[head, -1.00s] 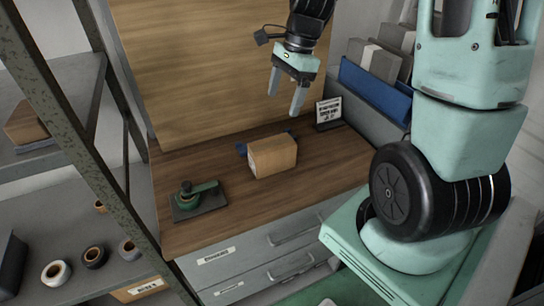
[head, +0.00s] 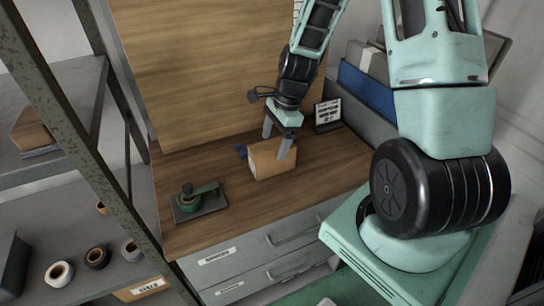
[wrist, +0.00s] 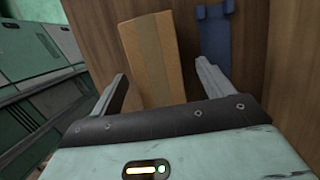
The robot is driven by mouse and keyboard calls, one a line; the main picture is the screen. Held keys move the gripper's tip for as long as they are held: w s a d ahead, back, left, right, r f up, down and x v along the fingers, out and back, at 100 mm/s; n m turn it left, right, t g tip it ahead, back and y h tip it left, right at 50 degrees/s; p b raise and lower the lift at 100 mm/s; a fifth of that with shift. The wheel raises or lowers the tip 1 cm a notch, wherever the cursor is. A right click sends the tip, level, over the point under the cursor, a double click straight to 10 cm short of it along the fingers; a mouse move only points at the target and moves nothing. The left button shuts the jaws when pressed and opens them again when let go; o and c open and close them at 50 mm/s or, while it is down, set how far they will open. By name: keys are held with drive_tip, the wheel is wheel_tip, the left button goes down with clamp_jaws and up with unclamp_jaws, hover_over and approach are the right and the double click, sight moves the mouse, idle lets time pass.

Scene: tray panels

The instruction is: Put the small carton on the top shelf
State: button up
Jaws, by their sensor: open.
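In the wrist view the carton (wrist: 153,58) lies ahead of and between the two fingers. My gripper (head: 277,143) is open at the carton, with one finger over its near right side and the other behind its far left. In the wrist view my gripper (wrist: 160,85) has clear gaps beside the carton, wider on the right. The top shelf (head: 77,82) is probably the upper grey board of the metal rack at left.
A green tape dispenser-like tool (head: 198,200) sits on a dark plate left of the carton. A blue object (head: 241,151) lies just behind the carton. A small sign (head: 328,113) stands at the back right. A rack post (head: 75,130) stands between worktop and shelves.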

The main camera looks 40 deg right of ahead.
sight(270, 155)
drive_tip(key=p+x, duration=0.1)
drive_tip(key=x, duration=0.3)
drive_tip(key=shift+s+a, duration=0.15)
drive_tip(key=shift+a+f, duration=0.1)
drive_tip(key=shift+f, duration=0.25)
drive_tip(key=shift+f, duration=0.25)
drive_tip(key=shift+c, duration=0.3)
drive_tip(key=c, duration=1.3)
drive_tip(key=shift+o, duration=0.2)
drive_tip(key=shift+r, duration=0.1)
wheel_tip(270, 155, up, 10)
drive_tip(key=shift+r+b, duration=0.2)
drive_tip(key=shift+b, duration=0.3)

Problem description
Exclude the images, then output the data above word for word.

Reply to the exercise
[head, -1.00s] 
[head, +0.00s] 
[wrist, +0.00s] 
The robot is driven by mouse and keyboard calls, one a line; the main picture is the screen. Held keys move the gripper's tip for as long as they are held: w s a d ahead, back, left, right, r f up, down and x v along the fingers, out and back, at 100 mm/s; n m turn it left, right, t g tip it ahead, back and y h tip it left, right at 50 degrees/s; p b raise and lower the lift at 100 mm/s; a fifth of that with shift. The wheel raises or lowers the tip 1 cm a notch, wherever the cursor is. A right click sends the tip, level, over the point under the cursor, a double click straight to 10 cm short of it along the fingers; a mouse move only points at the target and moves nothing. The left button shuts the jaws when pressed and opens them again when let go; o and c open and close them at 50 mm/s or, while it is down, set how far they will open. By name: keys are held with drive_tip, the wheel is wheel_tip, the left button goes down with clamp_jaws and up with unclamp_jaws, hover_over and approach are the right and the double click, sight moves the mouse, idle lets time pass.

Scene: tray panels

The instruction is: Put the small carton on the top shelf
State: button up
Jaws, by their sensor: open.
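In the wrist view the carton (wrist: 153,58) lies ahead of and between the two fingers. My gripper (head: 277,143) is open at the carton, with one finger over its near right side and the other behind its far left. In the wrist view my gripper (wrist: 160,85) has clear gaps beside the carton, wider on the right. The top shelf (head: 77,82) is probably the upper grey board of the metal rack at left.
A green tape dispenser-like tool (head: 198,200) sits on a dark plate left of the carton. A blue object (head: 241,151) lies just behind the carton. A small sign (head: 328,113) stands at the back right. A rack post (head: 75,130) stands between worktop and shelves.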

The main camera looks 40 deg right of ahead.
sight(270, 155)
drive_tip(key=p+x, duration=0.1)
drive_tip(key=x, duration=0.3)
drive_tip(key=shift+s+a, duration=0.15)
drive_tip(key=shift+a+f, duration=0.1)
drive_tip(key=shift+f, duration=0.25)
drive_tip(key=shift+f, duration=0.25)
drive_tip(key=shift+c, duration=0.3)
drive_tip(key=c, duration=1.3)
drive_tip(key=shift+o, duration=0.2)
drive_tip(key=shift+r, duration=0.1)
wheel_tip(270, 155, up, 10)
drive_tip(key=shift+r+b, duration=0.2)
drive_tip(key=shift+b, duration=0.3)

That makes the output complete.